Mine was the Cessna Skymaster from Hawk I think at age 5. I put so much testers tube glue on the wings that they melted.
Steve
Building a kit from your stash is like cutting a head off a Hydra, two more take it's place.
http://www.spamodeler.com/forum/
The only model I rememer as a young kid around 10 yrs old my parents bought me a visible v-8 engine model kit you put togther and it had a little electric motor where the starter would be you could see the piston and valves working my dad help me put it togeher other than that all I remember is my parents bought me a erector set for chirstmas one year and my dad and i mostly dad built a ferris wheel that actually worked with electric motor.
Tinker Toys.
Is that a Constellation?
modelcrazy Bish We had a GB a few years back, where people re-built there first kit, or the first they could remember.
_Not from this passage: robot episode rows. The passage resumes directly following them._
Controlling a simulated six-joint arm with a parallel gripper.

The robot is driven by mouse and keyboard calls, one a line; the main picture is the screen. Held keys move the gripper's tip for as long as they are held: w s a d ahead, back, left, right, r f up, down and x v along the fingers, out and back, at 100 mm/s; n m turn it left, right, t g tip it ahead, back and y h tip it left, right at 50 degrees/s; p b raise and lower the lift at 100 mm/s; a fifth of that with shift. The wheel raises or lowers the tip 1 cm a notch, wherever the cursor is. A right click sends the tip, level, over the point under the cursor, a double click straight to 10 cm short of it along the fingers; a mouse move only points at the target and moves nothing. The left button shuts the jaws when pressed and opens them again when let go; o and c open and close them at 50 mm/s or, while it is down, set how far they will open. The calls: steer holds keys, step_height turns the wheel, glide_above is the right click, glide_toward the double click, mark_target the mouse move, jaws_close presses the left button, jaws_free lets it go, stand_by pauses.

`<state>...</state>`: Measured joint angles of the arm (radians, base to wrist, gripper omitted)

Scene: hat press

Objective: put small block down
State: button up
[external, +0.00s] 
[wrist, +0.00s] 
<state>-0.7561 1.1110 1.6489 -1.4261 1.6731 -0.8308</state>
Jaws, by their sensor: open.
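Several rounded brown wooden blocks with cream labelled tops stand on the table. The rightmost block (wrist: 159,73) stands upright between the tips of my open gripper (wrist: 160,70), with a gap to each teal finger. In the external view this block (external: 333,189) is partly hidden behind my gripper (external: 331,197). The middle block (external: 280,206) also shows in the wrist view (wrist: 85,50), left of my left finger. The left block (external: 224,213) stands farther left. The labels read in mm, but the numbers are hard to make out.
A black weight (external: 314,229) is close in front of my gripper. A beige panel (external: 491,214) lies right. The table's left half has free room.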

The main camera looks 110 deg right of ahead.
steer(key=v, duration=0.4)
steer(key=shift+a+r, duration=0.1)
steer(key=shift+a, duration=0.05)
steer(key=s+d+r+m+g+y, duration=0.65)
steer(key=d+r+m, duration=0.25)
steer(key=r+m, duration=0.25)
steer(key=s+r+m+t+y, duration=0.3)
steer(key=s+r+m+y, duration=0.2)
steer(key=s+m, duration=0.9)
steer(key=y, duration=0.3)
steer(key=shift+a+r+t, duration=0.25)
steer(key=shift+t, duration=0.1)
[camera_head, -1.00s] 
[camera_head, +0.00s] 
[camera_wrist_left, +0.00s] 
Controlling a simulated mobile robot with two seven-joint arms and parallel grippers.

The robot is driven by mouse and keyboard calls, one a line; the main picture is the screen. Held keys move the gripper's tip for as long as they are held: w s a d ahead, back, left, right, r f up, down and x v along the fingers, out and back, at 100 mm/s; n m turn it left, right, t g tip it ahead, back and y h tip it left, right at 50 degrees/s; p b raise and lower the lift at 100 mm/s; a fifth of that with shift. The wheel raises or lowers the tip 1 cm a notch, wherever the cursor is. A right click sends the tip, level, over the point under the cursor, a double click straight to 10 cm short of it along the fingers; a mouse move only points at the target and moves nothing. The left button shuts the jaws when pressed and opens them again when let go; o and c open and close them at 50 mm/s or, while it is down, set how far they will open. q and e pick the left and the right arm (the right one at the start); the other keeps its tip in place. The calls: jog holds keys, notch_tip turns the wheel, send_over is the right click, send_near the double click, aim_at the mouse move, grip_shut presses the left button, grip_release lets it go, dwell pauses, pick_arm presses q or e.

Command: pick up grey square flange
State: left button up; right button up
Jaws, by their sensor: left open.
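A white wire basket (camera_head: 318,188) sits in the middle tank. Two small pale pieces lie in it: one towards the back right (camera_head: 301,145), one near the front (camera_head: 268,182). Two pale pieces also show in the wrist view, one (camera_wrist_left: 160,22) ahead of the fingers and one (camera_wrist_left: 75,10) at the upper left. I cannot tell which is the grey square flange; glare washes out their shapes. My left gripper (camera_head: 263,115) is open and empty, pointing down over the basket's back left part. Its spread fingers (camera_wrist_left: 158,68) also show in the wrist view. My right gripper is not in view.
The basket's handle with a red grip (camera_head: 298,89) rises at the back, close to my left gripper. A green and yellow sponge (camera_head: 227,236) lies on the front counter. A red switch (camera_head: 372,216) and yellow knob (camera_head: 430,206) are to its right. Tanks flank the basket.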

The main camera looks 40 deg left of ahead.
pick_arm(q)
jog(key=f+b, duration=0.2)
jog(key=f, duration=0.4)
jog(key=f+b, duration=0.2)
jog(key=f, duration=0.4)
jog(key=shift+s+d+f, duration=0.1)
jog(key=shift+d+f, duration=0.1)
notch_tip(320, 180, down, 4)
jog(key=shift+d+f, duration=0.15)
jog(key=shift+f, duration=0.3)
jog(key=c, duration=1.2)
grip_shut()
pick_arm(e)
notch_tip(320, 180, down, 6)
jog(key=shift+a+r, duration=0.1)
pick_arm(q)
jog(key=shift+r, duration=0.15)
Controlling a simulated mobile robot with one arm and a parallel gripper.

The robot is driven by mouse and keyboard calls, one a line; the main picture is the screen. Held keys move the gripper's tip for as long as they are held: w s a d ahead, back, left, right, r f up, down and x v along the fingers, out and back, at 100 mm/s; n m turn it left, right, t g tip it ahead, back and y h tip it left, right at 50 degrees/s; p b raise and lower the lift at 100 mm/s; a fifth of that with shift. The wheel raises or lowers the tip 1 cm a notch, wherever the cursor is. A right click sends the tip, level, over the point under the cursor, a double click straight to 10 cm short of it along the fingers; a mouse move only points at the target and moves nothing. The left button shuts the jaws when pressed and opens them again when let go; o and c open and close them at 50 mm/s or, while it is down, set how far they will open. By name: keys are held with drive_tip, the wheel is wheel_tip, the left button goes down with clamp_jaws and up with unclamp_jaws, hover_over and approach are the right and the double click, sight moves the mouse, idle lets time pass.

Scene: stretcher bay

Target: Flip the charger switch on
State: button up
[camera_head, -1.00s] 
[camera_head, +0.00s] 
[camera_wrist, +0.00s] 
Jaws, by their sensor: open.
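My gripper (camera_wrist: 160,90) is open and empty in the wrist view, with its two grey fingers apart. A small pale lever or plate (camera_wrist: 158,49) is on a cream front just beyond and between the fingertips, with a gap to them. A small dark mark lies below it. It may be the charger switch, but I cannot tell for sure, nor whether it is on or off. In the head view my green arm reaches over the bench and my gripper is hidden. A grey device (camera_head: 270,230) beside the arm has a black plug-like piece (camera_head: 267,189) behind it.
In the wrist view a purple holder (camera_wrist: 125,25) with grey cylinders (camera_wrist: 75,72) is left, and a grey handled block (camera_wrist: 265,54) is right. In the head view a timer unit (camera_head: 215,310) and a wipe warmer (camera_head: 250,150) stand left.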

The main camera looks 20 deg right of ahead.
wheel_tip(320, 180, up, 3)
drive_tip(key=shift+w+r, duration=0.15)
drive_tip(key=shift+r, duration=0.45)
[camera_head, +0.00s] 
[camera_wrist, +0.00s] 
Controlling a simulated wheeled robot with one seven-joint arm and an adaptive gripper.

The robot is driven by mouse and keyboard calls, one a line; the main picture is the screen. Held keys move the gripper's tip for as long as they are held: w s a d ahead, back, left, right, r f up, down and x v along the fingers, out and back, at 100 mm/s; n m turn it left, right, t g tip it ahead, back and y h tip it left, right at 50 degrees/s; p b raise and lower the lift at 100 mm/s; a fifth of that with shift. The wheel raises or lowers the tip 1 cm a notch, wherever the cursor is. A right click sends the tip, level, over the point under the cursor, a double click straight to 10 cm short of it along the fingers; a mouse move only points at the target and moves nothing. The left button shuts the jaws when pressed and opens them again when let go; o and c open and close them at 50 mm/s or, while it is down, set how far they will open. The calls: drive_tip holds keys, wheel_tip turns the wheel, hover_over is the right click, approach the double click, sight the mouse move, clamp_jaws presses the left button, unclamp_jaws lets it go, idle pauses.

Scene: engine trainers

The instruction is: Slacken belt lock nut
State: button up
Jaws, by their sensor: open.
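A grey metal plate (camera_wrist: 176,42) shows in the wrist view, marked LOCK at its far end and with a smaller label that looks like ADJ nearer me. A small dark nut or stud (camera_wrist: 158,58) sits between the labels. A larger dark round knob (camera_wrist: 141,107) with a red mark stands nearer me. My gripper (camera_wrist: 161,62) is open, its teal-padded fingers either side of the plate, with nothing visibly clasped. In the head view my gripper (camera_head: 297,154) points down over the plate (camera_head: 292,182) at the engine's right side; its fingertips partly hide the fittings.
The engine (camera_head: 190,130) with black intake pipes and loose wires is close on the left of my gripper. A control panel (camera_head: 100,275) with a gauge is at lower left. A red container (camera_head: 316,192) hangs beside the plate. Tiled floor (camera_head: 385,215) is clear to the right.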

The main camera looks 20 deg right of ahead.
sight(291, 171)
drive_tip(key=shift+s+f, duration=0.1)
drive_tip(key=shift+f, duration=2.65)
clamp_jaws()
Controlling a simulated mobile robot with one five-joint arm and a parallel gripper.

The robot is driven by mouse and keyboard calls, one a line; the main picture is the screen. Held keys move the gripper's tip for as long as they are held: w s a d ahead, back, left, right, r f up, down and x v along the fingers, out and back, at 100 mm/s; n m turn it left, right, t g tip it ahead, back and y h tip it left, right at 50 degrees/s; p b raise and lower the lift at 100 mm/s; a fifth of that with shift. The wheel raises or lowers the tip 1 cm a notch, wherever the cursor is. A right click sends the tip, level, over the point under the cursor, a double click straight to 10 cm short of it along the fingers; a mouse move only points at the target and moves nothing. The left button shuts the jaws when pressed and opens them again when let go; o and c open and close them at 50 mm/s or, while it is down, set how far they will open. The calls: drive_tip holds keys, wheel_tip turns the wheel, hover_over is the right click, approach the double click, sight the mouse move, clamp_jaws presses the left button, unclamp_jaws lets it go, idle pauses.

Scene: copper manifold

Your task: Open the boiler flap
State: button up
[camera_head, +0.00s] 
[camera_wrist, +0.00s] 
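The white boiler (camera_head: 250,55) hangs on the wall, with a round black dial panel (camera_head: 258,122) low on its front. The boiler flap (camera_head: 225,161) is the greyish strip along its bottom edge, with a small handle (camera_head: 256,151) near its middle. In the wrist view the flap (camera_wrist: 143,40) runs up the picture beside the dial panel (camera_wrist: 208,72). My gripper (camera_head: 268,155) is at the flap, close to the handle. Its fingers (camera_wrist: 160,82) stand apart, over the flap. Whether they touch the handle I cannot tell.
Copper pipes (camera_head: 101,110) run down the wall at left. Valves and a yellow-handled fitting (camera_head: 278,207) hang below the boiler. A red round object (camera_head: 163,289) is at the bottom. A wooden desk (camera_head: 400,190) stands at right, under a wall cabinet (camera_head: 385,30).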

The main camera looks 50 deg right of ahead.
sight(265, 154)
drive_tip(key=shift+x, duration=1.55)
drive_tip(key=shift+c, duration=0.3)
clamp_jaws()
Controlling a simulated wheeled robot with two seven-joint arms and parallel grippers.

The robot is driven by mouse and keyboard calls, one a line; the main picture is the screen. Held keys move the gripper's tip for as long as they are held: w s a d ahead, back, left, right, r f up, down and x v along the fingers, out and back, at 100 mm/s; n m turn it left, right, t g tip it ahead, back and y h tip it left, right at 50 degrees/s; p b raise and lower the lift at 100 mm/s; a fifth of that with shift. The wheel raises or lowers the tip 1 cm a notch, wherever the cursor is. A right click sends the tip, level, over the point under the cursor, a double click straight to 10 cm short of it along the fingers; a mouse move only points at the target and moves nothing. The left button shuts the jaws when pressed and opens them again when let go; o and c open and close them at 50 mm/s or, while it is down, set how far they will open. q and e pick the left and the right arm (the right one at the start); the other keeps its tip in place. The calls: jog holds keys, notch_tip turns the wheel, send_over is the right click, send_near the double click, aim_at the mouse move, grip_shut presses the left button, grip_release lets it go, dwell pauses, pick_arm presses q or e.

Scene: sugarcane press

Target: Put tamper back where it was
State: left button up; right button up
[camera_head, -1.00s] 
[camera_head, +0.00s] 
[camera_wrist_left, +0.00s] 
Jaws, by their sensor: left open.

This time i did it in the proper NMF, thoguh the decals were probably worse this time round. Sounds like a fun GB. Mine was the Cessna Skymaster from Hawk I think at age 5. I put so much testers tube glue on the wings that they melted.
Bish We had a GB a few years back, where people re-built there first kit, or the first they could remember. This time i did it in the proper NMF, thoguh the decals were probably worse this time round.
It was, the My First Time GB back in 2013. Can't recall who ran it now.
1/72 Monogram Snap Together P-40 when I was 5. My dad took me fishing and I got bored pretty quickly. He must have expected it, because he pulled it for me to work on.